Les Guinéens ont souffert pour l’Angola, un pays qui leur renvoie l’ascenseur de l’humiliation, de la torture et de la mort. Qui saurait l’expliquer? Aux autorités guinéennes de trouver les raisons et d’en apporter la solution.

 

Malheureusement, si l’on voit la polémique gouvernementale que soulève le sort des Guinéens d’Angola, on est en droit de se dire que la fin du calvaire n’est pas pour demain. Et pour cause? Voilà un pays où le ministre des affaires étrangères intime le ministre en charge des Guinéens de l’Etranger de tenir sa langue. Une manière polie de lui dire de la boucler.

 

Pourtant, c’est la première fois que Bantama Sow a voulu faire entendre sa différence. Il est légitime que le ministre s’exprime lorsque les Guinéens vivant hors du territoire national sont confrontés aux aléas de l’exil. Un autre a le droit d’en faire autant à travers les médias et au sein du conseil des ministres. Ce qui, pour le cas angolais, n’aurait pas été du goût de monsieur Fall.

 

Ce rappel à l’ordre n’est pas aussi étonnant que cela. En effet, on n’entend plus les ministres qui osaient afficher leur désaccord comme ceux des droits de l’homme et de la coopération internationale, par exemple. Pourtant Bantama Sow devrait être soutenu dans sa démarche car il joue son rôle.

 

De même, l’action du Groupe Organisé des Hommes d’Affaires (GOHA) dénonçant tour à tour le drame des Guinéens en Angola et le manque de réaction des autorités guinéennes mérite d’être appuyée.

 

En outre, tous les pays dont les ressortissants sont exposés ou victimes du pogrom angolais devraient impérativement rappeler leurs ambassadeurs et fermer toutes leurs représentations diplomatiques ou consulaires.

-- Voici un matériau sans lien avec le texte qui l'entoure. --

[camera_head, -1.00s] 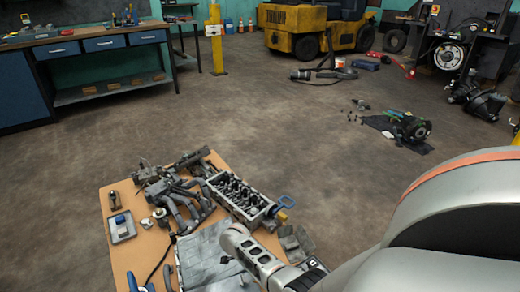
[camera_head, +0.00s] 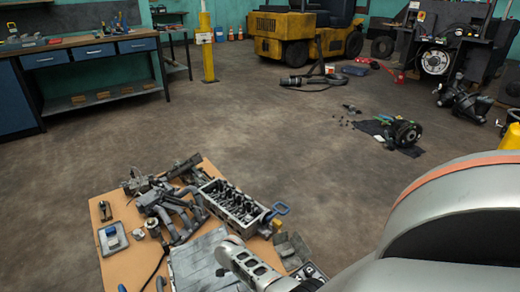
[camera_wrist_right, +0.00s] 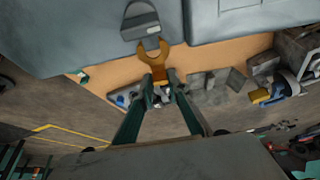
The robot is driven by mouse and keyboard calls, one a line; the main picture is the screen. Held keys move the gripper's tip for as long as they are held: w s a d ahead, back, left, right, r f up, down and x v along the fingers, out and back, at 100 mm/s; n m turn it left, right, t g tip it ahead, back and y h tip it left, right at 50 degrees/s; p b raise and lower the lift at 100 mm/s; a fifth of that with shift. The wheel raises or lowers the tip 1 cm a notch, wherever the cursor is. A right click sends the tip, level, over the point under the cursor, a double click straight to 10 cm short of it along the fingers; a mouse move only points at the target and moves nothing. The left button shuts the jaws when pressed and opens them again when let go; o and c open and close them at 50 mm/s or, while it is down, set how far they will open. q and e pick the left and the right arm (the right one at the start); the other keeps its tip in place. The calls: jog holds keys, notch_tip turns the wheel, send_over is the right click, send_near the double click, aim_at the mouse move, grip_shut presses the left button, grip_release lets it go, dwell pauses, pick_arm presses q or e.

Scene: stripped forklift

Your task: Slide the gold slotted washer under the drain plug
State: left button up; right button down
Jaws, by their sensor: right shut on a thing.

En amont, ils devraient convoquer les ambassadeurs angolais accrédités dans leur pays pour obtenir des explications sur la violation des droits de leurs citoyens et le non- respect des accords internationaux en matière d’immigration.

 

S’ils n’obtenaient satisfaction, il leur revient le droit de renvoyer, tout au moins de manière temporaire, les diplomates angolais et mettre en veille toute coopération avec ce pays. En tout cas, ce ne sont pas des déclarations mielleuses qui mettront fin à la tragédie des Guinéens et autres Africains vivant en Angola.

 

Les organisations des droits de l’homme ne devraient pas non plus se borner à décompter le nombre d’arrestation ou de morts. Elles doivent diligenter des enquêtes internationales sur la violation des droits fondamentaux inscrits dans les articles 2,3,5,7,12 et 13 de la déclaration universelle des droits de l’homme.

 

L’union africaine et ses organismes spécialisés de coopération entre Etats membres doit appeler le pouvoir de Luanda à mettre immédiatement fin à ses actes inhumains et barbares qui violent les traités internationaux dont l’Angola est signataire.

 

Naturellement, aucun appel, aucune action d’une organisation ou institution ne peut avoir d’impact si les pays concernés ne prennent des décisions adéquates pour protéger leurs ressortissants.

 

Les sociétés civiles africaines devraient également appuyer les initiatives et obliger les pays à entamer des sanctions contre les autorités angolaises. Elles devraient convoquer au plutôt une réunion de crise au niveau des instances africaines.

 

Les partis politiques guinéens ne sauraient rester inertes face à ce qui se joue en Angola. Malheureusement, il n’est pas très permis de rêver pour le cas guinéen si l’on sait les partis d’opposition ont rarement obtenu la satisfaction de leurs propres revendications intérieures.

 

Enfin, la phobie de l’étranger (ironie de l’histoire, les africains sont étrangers dans leur propre continent) qui se joue tragiquement en Angola est inacceptable, incompréhensible et impardonnable. Comme telle, elle doit être stoppée et condamnée avec la dernière énergie.